Денежные средства, поступающие в Соединенные Штаты от продажи оружия, служат настоящим эквива­лентом дани, поступающей по военным и политическим каналам. Но их объем ни в коей мере не позволил бы сохранять нынешний уровень потребления американ­цев. Классические американофобы резонно отмечают ведущую роль Соединенных Штатов в экспорте оружия: в 1997 году их экспорт достиг 32 млрд. долларов и со­ставил 58% от объема продаж за рубеж оружия всеми странами мира. Такой удельный вес феноменален с воен­ной точки зрения. Но если на эту дату объем экспорта

вооружений еще имел какое-то экономическое значение, поскольку внешнеторговый дефицит составлял всего 180 млрд. долларов, то в 2000 году он мало что значил в сравнении с 450-миллиардным дефицитом.

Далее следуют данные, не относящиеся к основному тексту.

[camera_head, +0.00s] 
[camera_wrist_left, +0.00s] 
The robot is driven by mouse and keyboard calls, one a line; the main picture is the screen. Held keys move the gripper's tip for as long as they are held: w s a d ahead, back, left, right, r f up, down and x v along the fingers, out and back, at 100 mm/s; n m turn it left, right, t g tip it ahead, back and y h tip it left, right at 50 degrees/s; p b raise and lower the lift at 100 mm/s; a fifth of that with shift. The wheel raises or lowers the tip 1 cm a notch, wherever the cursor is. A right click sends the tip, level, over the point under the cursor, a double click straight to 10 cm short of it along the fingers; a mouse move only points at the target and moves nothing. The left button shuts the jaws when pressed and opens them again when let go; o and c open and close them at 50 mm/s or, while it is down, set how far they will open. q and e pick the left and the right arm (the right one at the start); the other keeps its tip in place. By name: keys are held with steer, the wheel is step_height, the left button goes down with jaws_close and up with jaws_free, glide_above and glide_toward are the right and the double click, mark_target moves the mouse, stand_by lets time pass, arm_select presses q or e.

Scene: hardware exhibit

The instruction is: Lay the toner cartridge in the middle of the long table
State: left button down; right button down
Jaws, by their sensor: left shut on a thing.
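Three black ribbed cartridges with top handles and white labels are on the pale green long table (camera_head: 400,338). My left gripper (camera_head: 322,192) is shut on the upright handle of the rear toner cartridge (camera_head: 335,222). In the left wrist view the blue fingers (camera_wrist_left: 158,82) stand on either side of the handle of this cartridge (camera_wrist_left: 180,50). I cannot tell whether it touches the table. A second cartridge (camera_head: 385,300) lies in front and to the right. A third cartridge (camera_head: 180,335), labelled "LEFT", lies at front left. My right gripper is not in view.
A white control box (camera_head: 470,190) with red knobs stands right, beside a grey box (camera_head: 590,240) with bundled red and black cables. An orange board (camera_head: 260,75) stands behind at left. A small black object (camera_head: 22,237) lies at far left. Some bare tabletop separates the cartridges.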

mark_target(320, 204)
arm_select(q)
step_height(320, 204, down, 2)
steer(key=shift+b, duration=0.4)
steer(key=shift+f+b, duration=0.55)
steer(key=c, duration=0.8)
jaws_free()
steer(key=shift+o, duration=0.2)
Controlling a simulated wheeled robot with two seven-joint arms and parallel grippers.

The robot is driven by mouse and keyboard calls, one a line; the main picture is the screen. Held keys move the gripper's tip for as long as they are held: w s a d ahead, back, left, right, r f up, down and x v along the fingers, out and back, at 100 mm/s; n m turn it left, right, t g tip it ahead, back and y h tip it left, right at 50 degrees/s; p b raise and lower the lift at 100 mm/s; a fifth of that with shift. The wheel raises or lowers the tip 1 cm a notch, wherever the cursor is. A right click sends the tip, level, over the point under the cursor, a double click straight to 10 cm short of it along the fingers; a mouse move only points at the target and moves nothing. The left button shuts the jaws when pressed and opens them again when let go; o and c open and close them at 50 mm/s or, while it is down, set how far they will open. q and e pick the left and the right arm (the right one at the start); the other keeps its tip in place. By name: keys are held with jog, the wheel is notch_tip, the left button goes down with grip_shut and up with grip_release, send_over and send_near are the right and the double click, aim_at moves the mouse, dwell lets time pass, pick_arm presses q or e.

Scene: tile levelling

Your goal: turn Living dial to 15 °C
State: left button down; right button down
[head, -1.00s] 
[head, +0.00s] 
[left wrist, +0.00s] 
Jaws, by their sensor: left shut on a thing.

Контроль за некоторыми зонами, производящими нефть, является также важным элементом дани в тради­ционном смысле. Именно доминирующие политические и экономические позиции американских транснацио­нальных корпораций в нефтяном секторе позволяют им извлекать планетарную ренту. Но и эти доходы не явля­ются сегодня достаточными, чтобы профинансировать американский импорт разнообразных товаров. Тем не менее доминирующая роль нефти в системе взимания дани политическим путем помогает объяснить, почему именно на этом товаре почти маниакально концентриру­ется внимание американской внешней политики.

Как бы то ни было, большая часть дани взимается Соединенными Штатами без применения политического и военного принуждения, поступает по каналам либе­ральной экономики стихийно. Американские закупки товаров на мировом рынке нормально оплачиваются. Американские экономические операторы приобретают на открытом, как никогда, валютном рынке иностранную валюту, позволяющую им производить закупки. Для этого они меняют доллары — магическую валюту, стоимость которой не снижалась во время фазы роста внешнетор­гового дефицита - по крайней мере до апреля 2002 года. Эта ситуация выглядит столь магической, что некоторые экономисты сделали вывод, что экономическая роль Соединенных Штатов — не производить товары, как дру­гие страны, а производить валюту.

 

 

Доктрина О'Нейла

По классической экономической теории, спрос на ино­странные денежные знаки, необходимые для приобрете­ния богатств мира, должен был бы повлечь за собой снижение курса доллара, спрос на который - для закупок американских товаров, становящихся все менее конку­рентоспособными в масштабах планеты, - должен быть незначительным. Такие явления наблюдались в недавнем прошлом (в 70-х годах, в частности), когда возник внеш­неторговый дефицит. В противоположность тому, что думают во Франции некоторые архаичные голлисты, роль доллара в качестве резервной валюты не дает Соединен­ным Штатам гарантии покупательной способности их валюты независимо от достижений их экономики в обла­сти экспорта.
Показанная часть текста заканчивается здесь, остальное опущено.